───── EXTRACTED MATERIAL

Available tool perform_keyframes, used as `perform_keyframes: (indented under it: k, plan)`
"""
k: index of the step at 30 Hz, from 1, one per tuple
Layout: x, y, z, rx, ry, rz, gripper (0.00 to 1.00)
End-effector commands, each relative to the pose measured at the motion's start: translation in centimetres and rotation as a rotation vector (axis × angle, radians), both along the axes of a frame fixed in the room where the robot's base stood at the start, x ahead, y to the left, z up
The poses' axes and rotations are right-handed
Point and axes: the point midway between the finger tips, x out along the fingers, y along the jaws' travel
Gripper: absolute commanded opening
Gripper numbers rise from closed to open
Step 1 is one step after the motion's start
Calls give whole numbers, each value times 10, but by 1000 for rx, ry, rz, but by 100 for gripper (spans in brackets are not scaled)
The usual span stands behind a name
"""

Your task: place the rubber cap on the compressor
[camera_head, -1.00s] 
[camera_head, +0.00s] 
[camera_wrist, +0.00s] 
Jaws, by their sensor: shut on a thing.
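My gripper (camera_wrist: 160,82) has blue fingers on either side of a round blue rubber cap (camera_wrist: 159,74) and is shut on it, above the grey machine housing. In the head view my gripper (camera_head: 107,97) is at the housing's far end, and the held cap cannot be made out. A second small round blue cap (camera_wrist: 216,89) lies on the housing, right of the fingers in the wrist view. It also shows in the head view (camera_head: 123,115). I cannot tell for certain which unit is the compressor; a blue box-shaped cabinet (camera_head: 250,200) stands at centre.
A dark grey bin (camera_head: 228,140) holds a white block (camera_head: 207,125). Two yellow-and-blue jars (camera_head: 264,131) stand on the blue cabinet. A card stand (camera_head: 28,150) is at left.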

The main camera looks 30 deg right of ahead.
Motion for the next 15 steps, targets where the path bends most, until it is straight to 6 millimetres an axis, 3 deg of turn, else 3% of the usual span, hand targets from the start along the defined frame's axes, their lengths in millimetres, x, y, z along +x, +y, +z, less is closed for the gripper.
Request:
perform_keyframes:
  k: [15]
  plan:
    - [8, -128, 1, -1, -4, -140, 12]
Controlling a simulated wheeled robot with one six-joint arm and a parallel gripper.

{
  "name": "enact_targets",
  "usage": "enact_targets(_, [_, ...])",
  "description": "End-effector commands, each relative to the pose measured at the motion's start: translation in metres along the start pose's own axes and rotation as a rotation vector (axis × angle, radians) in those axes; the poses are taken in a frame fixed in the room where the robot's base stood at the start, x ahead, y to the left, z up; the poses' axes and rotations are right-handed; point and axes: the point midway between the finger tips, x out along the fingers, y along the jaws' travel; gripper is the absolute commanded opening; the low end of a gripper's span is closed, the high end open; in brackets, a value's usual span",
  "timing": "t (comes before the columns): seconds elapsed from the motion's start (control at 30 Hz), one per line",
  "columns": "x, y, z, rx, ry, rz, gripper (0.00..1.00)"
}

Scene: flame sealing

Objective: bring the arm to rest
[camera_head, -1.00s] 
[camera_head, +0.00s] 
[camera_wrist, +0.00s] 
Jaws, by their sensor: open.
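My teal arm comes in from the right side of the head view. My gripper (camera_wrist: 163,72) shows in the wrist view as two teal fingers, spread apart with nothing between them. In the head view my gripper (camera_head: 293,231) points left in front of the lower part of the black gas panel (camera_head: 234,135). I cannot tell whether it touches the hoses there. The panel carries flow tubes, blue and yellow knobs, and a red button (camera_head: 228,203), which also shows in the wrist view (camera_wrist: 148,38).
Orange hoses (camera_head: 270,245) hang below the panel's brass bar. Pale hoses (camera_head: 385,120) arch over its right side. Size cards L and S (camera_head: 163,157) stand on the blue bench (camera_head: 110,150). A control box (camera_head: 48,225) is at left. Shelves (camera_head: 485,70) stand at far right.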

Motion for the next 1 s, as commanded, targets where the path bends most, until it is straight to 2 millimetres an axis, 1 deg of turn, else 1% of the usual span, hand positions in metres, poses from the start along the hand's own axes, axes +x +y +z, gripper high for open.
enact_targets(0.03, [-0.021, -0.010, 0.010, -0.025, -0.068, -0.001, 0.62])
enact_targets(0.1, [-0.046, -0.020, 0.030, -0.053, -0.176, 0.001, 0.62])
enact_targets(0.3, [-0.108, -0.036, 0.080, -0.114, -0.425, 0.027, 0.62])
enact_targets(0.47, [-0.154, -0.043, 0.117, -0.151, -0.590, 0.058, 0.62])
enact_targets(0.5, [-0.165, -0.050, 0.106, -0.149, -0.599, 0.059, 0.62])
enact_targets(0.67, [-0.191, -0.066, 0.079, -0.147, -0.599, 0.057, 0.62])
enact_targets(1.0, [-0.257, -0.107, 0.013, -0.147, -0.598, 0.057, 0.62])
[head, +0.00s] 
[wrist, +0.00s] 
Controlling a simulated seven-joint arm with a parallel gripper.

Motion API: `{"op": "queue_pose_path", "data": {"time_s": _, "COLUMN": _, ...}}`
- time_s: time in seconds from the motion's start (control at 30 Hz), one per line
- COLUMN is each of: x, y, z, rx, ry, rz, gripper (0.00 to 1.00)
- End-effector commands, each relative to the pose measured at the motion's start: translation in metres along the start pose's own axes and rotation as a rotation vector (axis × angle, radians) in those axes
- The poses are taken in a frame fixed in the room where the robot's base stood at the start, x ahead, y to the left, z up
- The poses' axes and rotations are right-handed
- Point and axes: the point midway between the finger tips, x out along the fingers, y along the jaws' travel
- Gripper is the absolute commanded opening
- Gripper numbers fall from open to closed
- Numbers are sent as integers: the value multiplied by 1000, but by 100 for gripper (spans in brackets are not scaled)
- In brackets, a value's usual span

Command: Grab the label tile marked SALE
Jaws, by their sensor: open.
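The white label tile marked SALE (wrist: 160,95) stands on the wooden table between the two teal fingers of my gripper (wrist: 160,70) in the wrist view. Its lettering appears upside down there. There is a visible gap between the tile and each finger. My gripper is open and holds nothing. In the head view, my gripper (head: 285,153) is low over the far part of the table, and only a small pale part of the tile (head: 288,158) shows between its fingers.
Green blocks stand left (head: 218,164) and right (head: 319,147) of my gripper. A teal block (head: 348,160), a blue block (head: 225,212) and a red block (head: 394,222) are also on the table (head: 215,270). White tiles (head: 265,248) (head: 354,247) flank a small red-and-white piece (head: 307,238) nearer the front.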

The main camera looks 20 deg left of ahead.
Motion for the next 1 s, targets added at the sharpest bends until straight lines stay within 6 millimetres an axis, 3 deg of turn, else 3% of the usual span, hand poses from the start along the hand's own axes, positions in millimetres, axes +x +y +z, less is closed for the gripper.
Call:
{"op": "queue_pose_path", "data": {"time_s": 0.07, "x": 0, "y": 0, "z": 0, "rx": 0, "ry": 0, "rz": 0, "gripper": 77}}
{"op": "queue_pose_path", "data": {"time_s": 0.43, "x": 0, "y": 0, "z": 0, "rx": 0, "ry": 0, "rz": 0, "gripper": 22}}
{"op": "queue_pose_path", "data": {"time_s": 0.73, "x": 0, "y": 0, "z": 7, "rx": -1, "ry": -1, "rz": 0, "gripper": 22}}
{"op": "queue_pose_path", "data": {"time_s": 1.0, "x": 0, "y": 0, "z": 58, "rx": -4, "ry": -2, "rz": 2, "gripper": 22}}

──────────

**EXERCISE REQUIREMENTS:** With the first line being the one containing "- In brackets, a value's usual span" and the last line the one containing "Command: Grab the label tile marked SALE", transcribe exactly the lines above that fall in that range.

**OUTPUT FOR THIS TASK:**
- In brackets, a value's usual span

Command: Grab the label tile marked SALE

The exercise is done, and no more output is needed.